— START —
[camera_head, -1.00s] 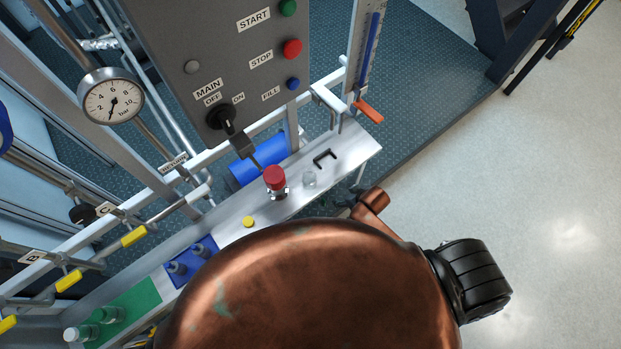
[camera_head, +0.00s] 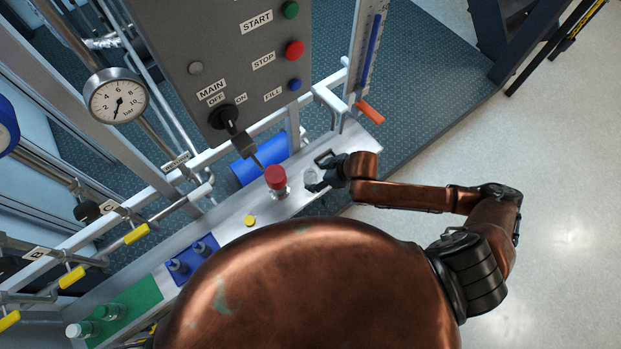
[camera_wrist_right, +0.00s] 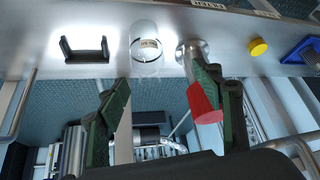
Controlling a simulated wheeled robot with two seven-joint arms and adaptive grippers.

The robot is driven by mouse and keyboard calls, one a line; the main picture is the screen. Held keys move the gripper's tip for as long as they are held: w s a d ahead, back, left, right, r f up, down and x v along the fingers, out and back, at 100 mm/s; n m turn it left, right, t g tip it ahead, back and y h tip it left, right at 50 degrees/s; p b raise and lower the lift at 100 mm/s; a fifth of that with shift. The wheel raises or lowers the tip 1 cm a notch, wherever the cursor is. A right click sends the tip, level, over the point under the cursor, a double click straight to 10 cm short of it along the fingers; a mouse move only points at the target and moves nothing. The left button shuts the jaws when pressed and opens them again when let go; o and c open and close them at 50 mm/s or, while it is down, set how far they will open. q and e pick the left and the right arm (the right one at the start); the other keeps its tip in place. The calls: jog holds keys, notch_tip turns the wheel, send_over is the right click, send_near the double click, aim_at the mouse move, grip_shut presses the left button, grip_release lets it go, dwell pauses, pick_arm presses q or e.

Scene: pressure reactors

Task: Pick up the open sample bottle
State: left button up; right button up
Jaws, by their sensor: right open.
— END —
— START —
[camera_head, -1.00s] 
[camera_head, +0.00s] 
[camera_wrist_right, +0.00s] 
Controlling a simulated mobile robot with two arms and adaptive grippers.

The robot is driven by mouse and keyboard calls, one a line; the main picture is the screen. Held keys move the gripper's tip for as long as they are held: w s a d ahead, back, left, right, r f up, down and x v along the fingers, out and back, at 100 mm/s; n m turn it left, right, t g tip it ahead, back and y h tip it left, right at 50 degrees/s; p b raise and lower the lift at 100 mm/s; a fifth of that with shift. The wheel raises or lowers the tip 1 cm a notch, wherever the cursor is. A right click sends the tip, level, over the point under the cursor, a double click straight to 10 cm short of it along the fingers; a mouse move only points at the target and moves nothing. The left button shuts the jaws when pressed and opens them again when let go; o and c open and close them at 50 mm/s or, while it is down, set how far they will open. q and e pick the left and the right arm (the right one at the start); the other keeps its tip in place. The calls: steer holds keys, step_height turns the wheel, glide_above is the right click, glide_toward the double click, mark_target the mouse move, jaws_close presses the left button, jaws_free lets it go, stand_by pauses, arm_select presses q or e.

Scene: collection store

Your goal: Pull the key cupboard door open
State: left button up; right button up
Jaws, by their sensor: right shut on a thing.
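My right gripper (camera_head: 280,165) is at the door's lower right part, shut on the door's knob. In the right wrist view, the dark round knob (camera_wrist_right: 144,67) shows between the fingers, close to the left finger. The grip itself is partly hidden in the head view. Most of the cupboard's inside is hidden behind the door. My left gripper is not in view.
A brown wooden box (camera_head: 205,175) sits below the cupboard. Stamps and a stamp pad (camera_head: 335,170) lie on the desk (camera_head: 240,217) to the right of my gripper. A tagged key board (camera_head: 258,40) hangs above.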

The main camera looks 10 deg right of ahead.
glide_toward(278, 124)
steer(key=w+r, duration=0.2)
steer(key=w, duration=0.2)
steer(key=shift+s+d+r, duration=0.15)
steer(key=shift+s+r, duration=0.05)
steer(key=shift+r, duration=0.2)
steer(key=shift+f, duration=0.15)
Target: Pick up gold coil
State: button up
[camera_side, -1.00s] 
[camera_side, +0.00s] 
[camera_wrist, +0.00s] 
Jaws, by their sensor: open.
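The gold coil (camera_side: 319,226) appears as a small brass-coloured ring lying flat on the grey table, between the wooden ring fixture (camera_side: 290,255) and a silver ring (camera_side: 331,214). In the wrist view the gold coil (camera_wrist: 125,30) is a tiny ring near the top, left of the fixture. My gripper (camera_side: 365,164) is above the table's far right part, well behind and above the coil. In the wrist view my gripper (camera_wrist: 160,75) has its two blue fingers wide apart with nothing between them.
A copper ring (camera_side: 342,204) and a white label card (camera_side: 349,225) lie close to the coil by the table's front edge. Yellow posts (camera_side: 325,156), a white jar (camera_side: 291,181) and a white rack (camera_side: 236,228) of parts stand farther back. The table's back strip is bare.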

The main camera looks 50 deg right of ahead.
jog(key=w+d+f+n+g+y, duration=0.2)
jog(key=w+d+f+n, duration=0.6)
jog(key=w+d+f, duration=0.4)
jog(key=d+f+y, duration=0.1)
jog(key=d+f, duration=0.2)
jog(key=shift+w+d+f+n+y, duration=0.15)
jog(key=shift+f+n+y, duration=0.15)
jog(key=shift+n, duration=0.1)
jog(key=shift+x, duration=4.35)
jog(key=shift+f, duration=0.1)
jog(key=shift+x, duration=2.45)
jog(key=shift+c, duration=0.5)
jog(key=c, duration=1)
— END —
— START —
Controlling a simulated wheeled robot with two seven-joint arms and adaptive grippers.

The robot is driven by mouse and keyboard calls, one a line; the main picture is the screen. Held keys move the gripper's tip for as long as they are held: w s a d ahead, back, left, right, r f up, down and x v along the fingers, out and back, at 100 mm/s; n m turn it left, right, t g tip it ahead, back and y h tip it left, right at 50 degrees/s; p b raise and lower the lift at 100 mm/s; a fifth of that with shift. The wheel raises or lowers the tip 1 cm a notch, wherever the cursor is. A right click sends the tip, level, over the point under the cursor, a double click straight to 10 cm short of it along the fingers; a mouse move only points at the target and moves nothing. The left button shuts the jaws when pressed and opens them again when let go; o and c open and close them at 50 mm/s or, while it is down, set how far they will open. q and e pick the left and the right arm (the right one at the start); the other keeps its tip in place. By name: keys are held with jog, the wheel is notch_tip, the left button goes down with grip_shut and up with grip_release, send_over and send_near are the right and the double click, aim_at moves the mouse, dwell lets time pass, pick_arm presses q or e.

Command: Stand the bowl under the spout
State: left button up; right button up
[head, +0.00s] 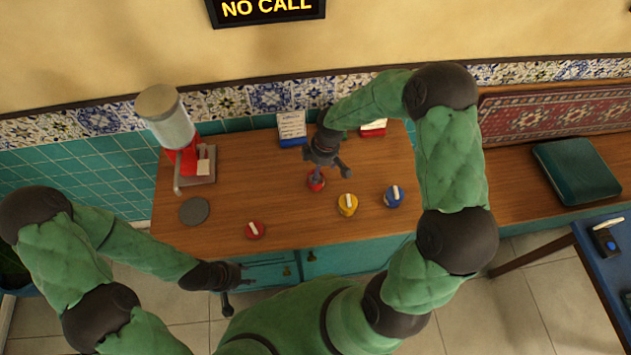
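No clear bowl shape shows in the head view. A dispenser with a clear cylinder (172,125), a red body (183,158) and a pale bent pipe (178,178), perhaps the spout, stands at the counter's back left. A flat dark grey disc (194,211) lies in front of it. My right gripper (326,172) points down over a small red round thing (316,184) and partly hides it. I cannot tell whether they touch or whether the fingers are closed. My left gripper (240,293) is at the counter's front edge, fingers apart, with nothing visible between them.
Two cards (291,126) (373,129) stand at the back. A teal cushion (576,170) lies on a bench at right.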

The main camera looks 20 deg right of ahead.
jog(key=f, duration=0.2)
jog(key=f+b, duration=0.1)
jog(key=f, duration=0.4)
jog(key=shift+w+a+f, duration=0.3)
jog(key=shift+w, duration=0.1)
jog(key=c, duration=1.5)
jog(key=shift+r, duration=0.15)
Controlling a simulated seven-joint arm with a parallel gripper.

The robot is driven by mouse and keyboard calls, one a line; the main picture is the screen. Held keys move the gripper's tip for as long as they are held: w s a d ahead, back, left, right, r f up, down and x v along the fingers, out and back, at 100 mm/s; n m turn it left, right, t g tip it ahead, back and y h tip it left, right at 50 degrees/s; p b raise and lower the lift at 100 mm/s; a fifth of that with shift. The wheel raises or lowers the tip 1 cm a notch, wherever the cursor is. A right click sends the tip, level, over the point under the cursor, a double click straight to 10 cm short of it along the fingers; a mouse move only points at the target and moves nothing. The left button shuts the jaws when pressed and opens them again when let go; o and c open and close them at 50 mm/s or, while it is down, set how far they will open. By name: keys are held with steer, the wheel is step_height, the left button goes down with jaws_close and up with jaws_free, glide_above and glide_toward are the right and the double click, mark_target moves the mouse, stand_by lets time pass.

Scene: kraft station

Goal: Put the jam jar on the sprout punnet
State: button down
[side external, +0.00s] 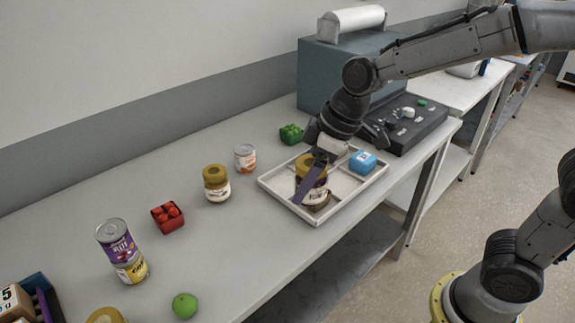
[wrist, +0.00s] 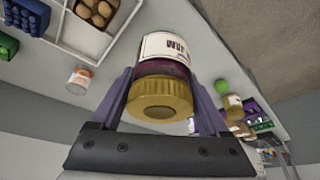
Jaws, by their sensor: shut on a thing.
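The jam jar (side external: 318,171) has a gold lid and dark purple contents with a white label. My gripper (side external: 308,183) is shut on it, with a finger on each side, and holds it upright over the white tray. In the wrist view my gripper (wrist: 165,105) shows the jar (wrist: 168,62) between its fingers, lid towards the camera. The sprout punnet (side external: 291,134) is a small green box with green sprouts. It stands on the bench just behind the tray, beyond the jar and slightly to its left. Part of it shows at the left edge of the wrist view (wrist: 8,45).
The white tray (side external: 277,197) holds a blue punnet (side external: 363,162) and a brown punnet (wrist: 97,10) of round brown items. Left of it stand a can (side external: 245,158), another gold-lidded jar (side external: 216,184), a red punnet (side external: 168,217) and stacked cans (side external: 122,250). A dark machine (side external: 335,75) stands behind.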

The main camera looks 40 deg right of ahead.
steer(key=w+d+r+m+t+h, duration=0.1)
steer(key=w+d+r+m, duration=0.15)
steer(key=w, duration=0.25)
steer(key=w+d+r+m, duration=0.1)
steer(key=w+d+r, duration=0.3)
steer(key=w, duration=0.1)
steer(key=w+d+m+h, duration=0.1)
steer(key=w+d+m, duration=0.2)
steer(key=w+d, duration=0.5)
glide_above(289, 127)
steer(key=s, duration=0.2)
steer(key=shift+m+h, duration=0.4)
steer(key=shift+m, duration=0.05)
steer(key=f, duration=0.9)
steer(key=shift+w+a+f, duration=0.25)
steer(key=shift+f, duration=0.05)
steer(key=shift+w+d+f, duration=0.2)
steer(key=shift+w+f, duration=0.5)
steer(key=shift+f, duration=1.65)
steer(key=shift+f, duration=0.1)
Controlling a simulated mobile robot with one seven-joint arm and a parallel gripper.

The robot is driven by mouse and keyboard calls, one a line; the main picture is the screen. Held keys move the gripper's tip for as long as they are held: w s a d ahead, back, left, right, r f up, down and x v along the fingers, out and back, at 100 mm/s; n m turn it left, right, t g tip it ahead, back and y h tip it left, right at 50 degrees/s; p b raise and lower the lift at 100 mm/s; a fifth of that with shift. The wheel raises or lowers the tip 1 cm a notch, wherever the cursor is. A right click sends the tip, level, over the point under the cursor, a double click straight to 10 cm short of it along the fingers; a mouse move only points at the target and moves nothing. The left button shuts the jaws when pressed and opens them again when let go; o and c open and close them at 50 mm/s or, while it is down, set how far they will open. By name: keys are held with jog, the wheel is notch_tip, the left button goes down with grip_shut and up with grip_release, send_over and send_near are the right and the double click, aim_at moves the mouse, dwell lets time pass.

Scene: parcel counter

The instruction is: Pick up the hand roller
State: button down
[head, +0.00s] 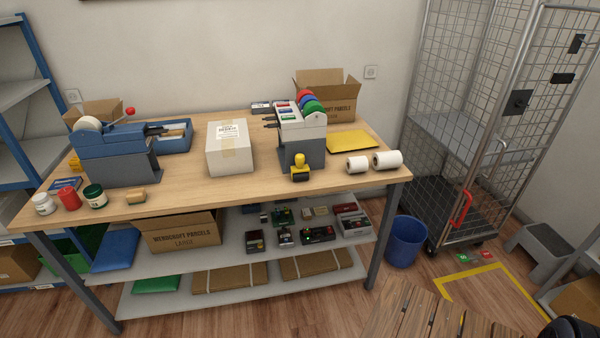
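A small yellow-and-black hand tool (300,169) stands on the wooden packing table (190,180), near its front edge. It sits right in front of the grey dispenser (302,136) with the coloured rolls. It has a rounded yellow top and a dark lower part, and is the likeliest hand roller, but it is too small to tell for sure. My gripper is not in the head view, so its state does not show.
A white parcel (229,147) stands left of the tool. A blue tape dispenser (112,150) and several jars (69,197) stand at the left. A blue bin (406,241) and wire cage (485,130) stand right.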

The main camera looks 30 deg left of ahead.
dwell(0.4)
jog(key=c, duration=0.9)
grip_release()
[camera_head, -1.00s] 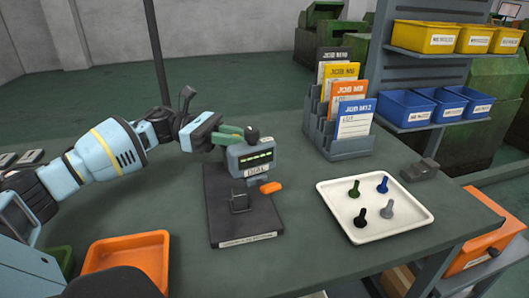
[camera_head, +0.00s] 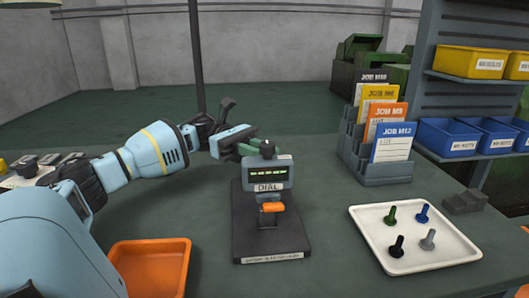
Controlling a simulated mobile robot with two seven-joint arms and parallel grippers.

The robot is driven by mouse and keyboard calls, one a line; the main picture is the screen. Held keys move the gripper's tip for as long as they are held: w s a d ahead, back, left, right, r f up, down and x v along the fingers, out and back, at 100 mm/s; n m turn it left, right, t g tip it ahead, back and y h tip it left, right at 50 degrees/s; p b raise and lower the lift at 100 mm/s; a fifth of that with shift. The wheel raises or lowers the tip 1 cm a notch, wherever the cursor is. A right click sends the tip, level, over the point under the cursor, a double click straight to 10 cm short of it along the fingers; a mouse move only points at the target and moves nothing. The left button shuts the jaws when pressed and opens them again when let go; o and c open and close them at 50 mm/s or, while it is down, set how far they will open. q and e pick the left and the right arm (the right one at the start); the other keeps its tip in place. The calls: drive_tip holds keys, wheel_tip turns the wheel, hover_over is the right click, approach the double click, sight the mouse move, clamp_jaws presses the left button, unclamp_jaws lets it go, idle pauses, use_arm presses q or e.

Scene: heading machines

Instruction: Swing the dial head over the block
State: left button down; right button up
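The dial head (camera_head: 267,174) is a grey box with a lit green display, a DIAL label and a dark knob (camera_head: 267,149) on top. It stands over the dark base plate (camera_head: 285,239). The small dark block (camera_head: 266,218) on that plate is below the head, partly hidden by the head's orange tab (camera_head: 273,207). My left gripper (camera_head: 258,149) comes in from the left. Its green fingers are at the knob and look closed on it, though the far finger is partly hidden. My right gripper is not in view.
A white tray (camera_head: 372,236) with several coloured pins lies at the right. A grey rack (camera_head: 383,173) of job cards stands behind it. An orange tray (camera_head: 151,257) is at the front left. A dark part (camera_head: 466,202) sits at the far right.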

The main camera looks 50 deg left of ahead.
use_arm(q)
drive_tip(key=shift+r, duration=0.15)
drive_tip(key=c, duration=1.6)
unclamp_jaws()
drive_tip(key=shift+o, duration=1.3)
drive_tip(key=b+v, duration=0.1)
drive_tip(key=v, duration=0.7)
— END —
WHAT YOU SHOULD DO:
From the records above, copy only the lines running from the line holding "Scene: parcel counter" through the line holding "Instruction: Swing the", with no pictures.

EXERCISE RESULT:
Scene: parcel counter

The instruction is: Pick up the hand roller
State: button down
[head, +0.00s] 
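A small yellow-and-black hand tool (300,169) stands on the wooden packing table (190,180), near its front edge. It sits right in front of the grey dispenser (302,136) with the coloured rolls. It has a rounded yellow top and a dark lower part, and is the likeliest hand roller, but it is too small to tell for sure. My gripper is not in the head view, so its state does not show.
A white parcel (229,147) stands left of the tool. A blue tape dispenser (112,150) and several jars (69,197) stand at the left. A blue bin (406,241) and wire cage (485,130) stand right.

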The main camera looks 30 deg left of ahead.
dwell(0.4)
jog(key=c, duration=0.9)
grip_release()
[camera_head, -1.00s] 
[camera_head, +0.00s] 
Controlling a simulated mobile robot with two seven-joint arms and parallel grippers.

The robot is driven by mouse and keyboard calls, one a line; the main picture is the screen. Held keys move the gripper's tip for as long as they are held: w s a d ahead, back, left, right, r f up, down and x v along the fingers, out and back, at 100 mm/s; n m turn it left, right, t g tip it ahead, back and y h tip it left, right at 50 degrees/s; p b raise and lower the lift at 100 mm/s; a fifth of that with shift. The wheel raises or lowers the tip 1 cm a notch, wherever the cursor is. A right click sends the tip, level, over the point under the cursor, a double click straight to 10 cm short of it along the fingers; a mouse move only points at the target and moves nothing. The left button shuts the jaws when pressed and opens them again when let go; o and c open and close them at 50 mm/s or, while it is down, set how far they will open. q and e pick the left and the right arm (the right one at the start); the other keeps its tip in place. The calls: drive_tip holds keys, wheel_tip turns the wheel, hover_over is the right click, approach the double click, sight the mouse move, clamp_jaws presses the left button, unclamp_jaws lets it go, idle pauses, use_arm presses q or e.

Scene: heading machines

Instruction: Swing the dial head over the block

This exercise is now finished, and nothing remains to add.